UNESCO adds four natural, three cultural sites to World Heritage List
Four natural sites and three cultural sites were added to the United Nations Educational, Scientific and Cultural Organization's (UNESCO) World Heritage List on Monday.
The natural sites are four islands with rich biodiversity in Japan; a coastal area of geodiversity and biodiversity in the Republic of Korea; part of the mountain ridge running down the Malay Peninsula in Thailand; and a corridor along the eastern coast of the Black Sea in Georgia.
The three cultural sites are the Dutch Water Defence Lines; the Arslantepe Mound archaeological tell in Turkey; and the Colonies of Benevolence in Belgium and the Netherlands.
The World Heritage Committee of the Paris-based UNESCO made the announcement during its 44th session held online and chaired from Fuzhou, China.
The four islands on a chain in the southwest of Japan, encompassing 42,698 hectares of subtropical rainforests, are entirely uninhabited by humans and have high biodiversity value with a very high percentage of endemic species, many of them globally threatened and some having no living relatives anywhere in the world, the committee said.
The South Korean site, situated in the eastern Yellow Sea, exhibits a complex combination of geological, oceanographic and climatologic conditions that have led to the development of coastal diverse sedimentary systems.
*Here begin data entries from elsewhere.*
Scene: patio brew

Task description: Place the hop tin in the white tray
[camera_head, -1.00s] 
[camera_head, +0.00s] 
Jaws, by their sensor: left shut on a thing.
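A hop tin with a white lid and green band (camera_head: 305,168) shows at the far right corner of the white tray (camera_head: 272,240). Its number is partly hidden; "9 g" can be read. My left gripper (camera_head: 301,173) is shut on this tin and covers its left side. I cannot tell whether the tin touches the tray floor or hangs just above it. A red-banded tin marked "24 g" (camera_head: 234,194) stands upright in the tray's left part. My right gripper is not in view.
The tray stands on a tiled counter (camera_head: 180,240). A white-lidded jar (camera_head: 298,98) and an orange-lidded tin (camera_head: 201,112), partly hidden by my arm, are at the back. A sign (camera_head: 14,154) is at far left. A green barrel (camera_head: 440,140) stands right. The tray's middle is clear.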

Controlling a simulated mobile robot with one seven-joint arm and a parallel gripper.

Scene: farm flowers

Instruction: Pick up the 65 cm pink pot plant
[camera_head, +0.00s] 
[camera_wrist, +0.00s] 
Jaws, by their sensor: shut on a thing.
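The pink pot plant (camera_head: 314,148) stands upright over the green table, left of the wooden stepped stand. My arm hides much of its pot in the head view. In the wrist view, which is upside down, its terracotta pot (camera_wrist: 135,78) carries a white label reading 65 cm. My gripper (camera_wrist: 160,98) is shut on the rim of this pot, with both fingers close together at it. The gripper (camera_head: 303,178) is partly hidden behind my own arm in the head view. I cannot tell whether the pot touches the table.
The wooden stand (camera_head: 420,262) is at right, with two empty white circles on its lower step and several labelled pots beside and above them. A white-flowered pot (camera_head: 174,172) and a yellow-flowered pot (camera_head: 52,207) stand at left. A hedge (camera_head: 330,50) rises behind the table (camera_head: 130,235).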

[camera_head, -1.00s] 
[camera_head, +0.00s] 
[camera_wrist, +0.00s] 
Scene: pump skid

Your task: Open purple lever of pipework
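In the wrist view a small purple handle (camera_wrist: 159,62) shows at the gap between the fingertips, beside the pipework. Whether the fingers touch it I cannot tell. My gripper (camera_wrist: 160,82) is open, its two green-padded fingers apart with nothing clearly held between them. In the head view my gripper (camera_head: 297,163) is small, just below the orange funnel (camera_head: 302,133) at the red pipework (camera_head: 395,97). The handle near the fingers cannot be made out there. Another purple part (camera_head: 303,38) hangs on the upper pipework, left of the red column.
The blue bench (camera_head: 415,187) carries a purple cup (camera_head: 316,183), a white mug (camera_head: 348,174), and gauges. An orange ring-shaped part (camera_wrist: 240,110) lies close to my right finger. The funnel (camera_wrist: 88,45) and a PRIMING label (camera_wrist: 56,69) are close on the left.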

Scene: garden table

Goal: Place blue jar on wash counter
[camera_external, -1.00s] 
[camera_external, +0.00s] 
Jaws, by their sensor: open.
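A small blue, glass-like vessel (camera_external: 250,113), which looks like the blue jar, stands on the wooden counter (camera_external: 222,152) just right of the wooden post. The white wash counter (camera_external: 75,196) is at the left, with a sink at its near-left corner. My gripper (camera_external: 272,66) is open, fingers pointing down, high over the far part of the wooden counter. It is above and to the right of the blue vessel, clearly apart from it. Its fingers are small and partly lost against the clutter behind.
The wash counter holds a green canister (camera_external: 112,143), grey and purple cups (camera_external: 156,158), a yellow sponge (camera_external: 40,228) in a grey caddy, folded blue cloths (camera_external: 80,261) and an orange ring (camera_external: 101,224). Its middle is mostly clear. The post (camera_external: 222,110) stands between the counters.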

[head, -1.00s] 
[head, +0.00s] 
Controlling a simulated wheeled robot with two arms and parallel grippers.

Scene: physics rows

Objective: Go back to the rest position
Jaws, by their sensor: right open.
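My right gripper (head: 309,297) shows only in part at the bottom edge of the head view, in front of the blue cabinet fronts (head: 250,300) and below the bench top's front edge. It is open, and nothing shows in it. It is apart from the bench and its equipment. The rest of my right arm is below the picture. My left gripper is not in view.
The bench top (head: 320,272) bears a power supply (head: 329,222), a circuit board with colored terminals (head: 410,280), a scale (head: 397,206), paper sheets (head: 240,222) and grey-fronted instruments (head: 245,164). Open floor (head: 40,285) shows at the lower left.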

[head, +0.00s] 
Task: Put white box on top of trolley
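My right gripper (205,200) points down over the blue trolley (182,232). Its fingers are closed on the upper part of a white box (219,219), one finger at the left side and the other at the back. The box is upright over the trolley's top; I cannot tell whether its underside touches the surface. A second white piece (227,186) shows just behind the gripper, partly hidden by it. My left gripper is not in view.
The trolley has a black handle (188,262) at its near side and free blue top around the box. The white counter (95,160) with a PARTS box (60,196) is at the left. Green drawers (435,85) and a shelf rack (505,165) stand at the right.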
It hosts a rich biodiversity, with reports of 2,150 species of flora and fauna, including 22 globally threatened or near-threatened species.
It "demonstrates the link between geodiversity and biodiversity, and the dependence of cultural diversity and human activity on the natural environment," the committee said.
The Kaeng Krachan Forest Complex in Thailand and the Colchic Rainforests and Wetlands in Georgia are also home to rich biodiversity, where a number of endemic and globally endangered species have been reported.
In the cultural sites category, the Arslantepe Mound in Turkey is a 30-metre-tall archaeological tell that testifies to its occupation from at least the 6th millennium B.C. up until the late Roman period.
"The site illustrates the processes which led to the emergence of a state society in the Near East and a sophisticated bureaucratic system that predates writing," the committee said.
For the Dutch Water Defence Lines, a new waterline has been added to the famous flood defence systems in the Netherlands, already inscribed in the list in 1996.
The Belgian-Dutch transnational serial property encompasses four cultural landscapes with one colony in Belgium and three in the Netherlands. "Together they bear witness to a 19th century experiment in social reform, an effort to alleviate urban poverty by establishing agricultural colonies in remote locations," the committee said.
The inscription of sites on UNESCO's World Heritage List is scheduled to continue through July 28.